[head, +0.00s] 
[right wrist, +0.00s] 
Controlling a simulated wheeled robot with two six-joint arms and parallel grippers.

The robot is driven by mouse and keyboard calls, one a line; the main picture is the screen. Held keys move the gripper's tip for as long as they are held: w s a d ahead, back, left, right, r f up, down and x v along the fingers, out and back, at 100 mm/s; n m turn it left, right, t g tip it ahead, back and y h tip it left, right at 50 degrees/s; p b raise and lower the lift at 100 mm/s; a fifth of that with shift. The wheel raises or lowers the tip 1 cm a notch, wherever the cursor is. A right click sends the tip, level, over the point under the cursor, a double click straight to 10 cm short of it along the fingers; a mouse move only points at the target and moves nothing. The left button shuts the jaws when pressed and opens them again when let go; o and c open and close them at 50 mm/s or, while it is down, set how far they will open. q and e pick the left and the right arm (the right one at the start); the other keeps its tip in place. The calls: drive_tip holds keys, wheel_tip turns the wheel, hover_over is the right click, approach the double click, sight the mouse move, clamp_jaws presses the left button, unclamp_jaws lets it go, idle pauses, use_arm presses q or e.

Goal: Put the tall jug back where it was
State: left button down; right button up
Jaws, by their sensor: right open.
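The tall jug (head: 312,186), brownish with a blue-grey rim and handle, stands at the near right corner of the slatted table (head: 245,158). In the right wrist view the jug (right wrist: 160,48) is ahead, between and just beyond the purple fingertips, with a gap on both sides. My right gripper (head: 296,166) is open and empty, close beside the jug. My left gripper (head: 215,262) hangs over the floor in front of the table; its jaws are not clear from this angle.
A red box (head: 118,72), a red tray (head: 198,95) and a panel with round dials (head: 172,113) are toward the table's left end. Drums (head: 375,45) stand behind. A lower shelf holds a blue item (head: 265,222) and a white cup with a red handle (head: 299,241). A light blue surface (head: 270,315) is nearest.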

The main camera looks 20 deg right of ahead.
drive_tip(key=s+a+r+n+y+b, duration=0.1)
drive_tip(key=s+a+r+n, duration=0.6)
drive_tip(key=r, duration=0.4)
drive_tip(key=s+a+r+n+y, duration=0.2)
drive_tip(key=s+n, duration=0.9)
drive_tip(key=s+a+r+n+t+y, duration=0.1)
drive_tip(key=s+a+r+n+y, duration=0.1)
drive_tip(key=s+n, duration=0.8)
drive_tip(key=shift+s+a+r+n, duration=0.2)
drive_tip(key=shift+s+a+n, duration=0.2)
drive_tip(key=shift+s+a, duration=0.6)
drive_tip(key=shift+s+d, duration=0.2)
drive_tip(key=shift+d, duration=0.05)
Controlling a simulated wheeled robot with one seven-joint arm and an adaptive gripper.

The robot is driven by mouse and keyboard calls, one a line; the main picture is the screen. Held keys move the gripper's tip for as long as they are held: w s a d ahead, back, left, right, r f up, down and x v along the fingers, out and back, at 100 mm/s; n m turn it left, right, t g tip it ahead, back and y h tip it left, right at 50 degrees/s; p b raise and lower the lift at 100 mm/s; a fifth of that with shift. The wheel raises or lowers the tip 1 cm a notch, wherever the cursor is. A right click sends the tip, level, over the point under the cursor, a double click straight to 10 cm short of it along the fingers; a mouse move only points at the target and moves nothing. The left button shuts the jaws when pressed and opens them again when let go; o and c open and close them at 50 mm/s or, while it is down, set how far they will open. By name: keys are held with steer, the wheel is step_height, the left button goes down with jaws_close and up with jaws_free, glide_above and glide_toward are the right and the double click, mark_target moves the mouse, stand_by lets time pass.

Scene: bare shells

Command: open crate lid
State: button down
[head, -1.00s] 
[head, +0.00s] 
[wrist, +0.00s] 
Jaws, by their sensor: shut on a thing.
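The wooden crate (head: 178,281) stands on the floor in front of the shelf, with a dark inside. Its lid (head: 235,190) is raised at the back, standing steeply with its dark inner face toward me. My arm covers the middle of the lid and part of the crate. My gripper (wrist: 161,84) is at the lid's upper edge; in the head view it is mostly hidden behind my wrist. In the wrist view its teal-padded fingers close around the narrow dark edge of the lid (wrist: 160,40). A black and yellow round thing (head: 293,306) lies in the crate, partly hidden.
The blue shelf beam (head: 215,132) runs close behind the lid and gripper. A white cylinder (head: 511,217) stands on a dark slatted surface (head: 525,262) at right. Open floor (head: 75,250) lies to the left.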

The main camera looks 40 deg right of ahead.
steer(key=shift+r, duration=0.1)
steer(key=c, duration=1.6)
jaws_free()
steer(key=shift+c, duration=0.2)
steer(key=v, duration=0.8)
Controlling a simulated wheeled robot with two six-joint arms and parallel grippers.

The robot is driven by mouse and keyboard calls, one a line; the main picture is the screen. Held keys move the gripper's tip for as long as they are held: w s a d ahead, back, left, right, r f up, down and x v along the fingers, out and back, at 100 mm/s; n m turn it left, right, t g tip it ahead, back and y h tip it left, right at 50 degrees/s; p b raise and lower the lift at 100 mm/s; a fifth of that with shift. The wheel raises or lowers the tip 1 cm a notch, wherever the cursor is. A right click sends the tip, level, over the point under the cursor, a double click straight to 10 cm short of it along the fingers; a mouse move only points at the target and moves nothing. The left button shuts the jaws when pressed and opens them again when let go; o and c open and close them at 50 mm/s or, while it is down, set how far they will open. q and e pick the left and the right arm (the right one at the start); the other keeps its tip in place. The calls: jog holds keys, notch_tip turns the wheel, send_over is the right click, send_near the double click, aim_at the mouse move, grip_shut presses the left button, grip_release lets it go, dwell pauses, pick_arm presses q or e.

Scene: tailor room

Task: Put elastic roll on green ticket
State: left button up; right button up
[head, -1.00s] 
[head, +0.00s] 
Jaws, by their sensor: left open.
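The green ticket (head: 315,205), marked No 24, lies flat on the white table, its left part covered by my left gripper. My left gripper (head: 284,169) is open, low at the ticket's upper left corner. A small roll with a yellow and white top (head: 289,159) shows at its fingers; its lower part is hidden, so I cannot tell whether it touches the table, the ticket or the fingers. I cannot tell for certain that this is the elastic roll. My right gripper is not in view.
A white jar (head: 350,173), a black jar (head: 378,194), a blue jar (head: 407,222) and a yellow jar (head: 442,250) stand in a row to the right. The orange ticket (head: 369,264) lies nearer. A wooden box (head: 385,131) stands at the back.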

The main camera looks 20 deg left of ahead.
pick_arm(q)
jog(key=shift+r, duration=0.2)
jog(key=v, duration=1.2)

# Task details
Repeat the listing in full, keeping every line exactly as it is.

# Exercise answer
[head, +0.00s] 
[right wrist, +0.00s] 
Controlling a simulated wheeled robot with two six-joint arms and parallel grippers.

The robot is driven by mouse and keyboard calls, one a line; the main picture is the screen. Held keys move the gripper's tip for as long as they are held: w s a d ahead, back, left, right, r f up, down and x v along the fingers, out and back, at 100 mm/s; n m turn it left, right, t g tip it ahead, back and y h tip it left, right at 50 degrees/s; p b raise and lower the lift at 100 mm/s; a fifth of that with shift. The wheel raises or lowers the tip 1 cm a notch, wherever the cursor is. A right click sends the tip, level, over the point under the cursor, a double click straight to 10 cm short of it along the fingers; a mouse move only points at the target and moves nothing. The left button shuts the jaws when pressed and opens them again when let go; o and c open and close them at 50 mm/s or, while it is down, set how far they will open. q and e pick the left and the right arm (the right one at the start); the other keeps its tip in place. The calls: drive_tip holds keys, wheel_tip turns the wheel, hover_over is the right click, approach the double click, sight the mouse move, clamp_jaws presses the left button, unclamp_jaws lets it go, idle pauses, use_arm presses q or e.

Goal: Put the tall jug back where it was
State: left button down; right button up
Jaws, by their sensor: right open.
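The tall jug (head: 312,186), brownish with a blue-grey rim and handle, stands at the near right corner of the slatted table (head: 245,158). In the right wrist view the jug (right wrist: 160,48) is ahead, between and just beyond the purple fingertips, with a gap on both sides. My right gripper (head: 296,166) is open and empty, close beside the jug. My left gripper (head: 215,262) hangs over the floor in front of the table; its jaws are not clear from this angle.
A red box (head: 118,72), a red tray (head: 198,95) and a panel with round dials (head: 172,113) are toward the table's left end. Drums (head: 375,45) stand behind. A lower shelf holds a blue item (head: 265,222) and a white cup with a red handle (head: 299,241). A light blue surface (head: 270,315) is nearest.

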The main camera looks 20 deg right of ahead.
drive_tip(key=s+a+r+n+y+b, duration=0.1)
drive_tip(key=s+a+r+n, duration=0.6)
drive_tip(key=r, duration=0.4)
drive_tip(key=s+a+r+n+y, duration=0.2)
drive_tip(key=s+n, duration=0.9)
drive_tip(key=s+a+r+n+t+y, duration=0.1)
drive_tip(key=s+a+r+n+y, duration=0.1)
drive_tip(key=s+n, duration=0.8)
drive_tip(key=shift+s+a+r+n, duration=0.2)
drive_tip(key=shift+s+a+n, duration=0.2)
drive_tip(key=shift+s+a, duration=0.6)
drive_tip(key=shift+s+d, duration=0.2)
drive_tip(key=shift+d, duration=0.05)
Controlling a simulated wheeled robot with one seven-joint arm and an adaptive gripper.

The robot is driven by mouse and keyboard calls, one a line; the main picture is the screen. Held keys move the gripper's tip for as long as they are held: w s a d ahead, back, left, right, r f up, down and x v along the fingers, out and back, at 100 mm/s; n m turn it left, right, t g tip it ahead, back and y h tip it left, right at 50 degrees/s; p b raise and lower the lift at 100 mm/s; a fifth of that with shift. The wheel raises or lowers the tip 1 cm a notch, wherever the cursor is. A right click sends the tip, level, over the point under the cursor, a double click straight to 10 cm short of it along the fingers; a mouse move only points at the target and moves nothing. The left button shuts the jaws when pressed and opens them again when let go; o and c open and close them at 50 mm/s or, while it is down, set how far they will open. By name: keys are held with steer, the wheel is step_height, the left button goes down with jaws_close and up with jaws_free, glide_above and glide_toward are the right and the double click, mark_target moves the mouse, stand_by lets time pass.

Scene: bare shells

Command: open crate lid
State: button down
[head, -1.00s] 
[head, +0.00s] 
[wrist, +0.00s] 
Jaws, by their sensor: shut on a thing.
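The wooden crate (head: 178,281) stands on the floor in front of the shelf, with a dark inside. Its lid (head: 235,190) is raised at the back, standing steeply with its dark inner face toward me. My arm covers the middle of the lid and part of the crate. My gripper (wrist: 161,84) is at the lid's upper edge; in the head view it is mostly hidden behind my wrist. In the wrist view its teal-padded fingers close around the narrow dark edge of the lid (wrist: 160,40). A black and yellow round thing (head: 293,306) lies in the crate, partly hidden.
The blue shelf beam (head: 215,132) runs close behind the lid and gripper. A white cylinder (head: 511,217) stands on a dark slatted surface (head: 525,262) at right. Open floor (head: 75,250) lies to the left.

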The main camera looks 40 deg right of ahead.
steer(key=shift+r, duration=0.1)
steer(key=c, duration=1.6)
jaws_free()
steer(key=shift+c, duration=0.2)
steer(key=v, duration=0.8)
Controlling a simulated wheeled robot with two six-joint arms and parallel grippers.

The robot is driven by mouse and keyboard calls, one a line; the main picture is the screen. Held keys move the gripper's tip for as long as they are held: w s a d ahead, back, left, right, r f up, down and x v along the fingers, out and back, at 100 mm/s; n m turn it left, right, t g tip it ahead, back and y h tip it left, right at 50 degrees/s; p b raise and lower the lift at 100 mm/s; a fifth of that with shift. The wheel raises or lowers the tip 1 cm a notch, wherever the cursor is. A right click sends the tip, level, over the point under the cursor, a double click straight to 10 cm short of it along the fingers; a mouse move only points at the target and moves nothing. The left button shuts the jaws when pressed and opens them again when let go; o and c open and close them at 50 mm/s or, while it is down, set how far they will open. q and e pick the left and the right arm (the right one at the start); the other keeps its tip in place. The calls: jog holds keys, notch_tip turns the wheel, send_over is the right click, send_near the double click, aim_at the mouse move, grip_shut presses the left button, grip_release lets it go, dwell pauses, pick_arm presses q or e.

Scene: tailor room

Task: Put elastic roll on green ticket
State: left button up; right button up
[head, -1.00s] 
[head, +0.00s] 
Jaws, by their sensor: left open.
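The green ticket (head: 315,205), marked No 24, lies flat on the white table, its left part covered by my left gripper. My left gripper (head: 284,169) is open, low at the ticket's upper left corner. A small roll with a yellow and white top (head: 289,159) shows at its fingers; its lower part is hidden, so I cannot tell whether it touches the table, the ticket or the fingers. I cannot tell for certain that this is the elastic roll. My right gripper is not in view.
A white jar (head: 350,173), a black jar (head: 378,194), a blue jar (head: 407,222) and a yellow jar (head: 442,250) stand in a row to the right. The orange ticket (head: 369,264) lies nearer. A wooden box (head: 385,131) stands at the back.

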The main camera looks 20 deg left of ahead.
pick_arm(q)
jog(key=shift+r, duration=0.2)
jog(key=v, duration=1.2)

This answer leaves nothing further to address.